As for ceramic, it was really finicky getting a good setting to work. I ended up needing to do a low power with very low speed. Last one I did we were still using a 30 watt laser, and it was somewhere in the neighborhood of 30% power and 12-20% speed with about a 500 ppi. (I'm working by brain here, I have since deployed to Afghanistan, so it's been almost a year since I've worked with the laser. Can't wait to get back to it in a few months.)

I did some tests on tempered glass pie pan. It looked fantastic, however after around 3 months, and I'm not sure if it was the dish washer or the oven, but it started to get a 'wet' look to parts of it.
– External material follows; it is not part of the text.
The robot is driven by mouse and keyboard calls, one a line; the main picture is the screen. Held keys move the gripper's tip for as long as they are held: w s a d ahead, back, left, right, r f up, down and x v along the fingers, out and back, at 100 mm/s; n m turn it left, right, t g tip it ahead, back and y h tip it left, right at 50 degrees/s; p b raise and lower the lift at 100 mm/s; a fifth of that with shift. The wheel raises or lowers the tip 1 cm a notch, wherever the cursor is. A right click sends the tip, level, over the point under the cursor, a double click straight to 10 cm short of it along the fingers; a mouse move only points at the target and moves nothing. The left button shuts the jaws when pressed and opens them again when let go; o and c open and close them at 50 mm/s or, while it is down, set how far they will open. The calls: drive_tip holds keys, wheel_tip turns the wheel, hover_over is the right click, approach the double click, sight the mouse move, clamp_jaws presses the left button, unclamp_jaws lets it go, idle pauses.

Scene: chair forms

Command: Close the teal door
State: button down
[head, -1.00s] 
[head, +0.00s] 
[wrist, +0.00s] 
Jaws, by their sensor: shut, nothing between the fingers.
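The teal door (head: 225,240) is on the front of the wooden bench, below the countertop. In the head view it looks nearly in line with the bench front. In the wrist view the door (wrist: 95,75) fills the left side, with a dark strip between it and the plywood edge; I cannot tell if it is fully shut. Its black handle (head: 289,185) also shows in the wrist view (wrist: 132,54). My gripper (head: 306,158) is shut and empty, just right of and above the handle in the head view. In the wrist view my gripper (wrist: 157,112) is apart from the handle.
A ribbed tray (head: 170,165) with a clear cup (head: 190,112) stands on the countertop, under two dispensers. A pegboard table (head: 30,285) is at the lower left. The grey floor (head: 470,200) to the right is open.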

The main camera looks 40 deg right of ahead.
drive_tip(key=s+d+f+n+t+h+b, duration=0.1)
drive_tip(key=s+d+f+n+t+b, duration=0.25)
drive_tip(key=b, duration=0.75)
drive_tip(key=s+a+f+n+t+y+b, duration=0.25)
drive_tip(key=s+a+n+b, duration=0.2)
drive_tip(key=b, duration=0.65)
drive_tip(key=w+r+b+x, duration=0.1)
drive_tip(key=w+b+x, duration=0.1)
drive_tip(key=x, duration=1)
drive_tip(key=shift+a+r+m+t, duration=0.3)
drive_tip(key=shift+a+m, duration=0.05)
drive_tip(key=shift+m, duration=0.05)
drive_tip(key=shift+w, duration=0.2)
I've attached an image. Like I said though, I did this job right before deploying, so I haven't had a chance to experiment any more to see how to fix it. Maybe a simple "hand wash only" instruction would solve the problem. We also use the rattle can for the glass/ceramic.

I agree with what was said above, the airbrush is much cheaper in the long run. But if you just want to get started and try it out, the aerosol is not a bad option and we've been very satisfied with it.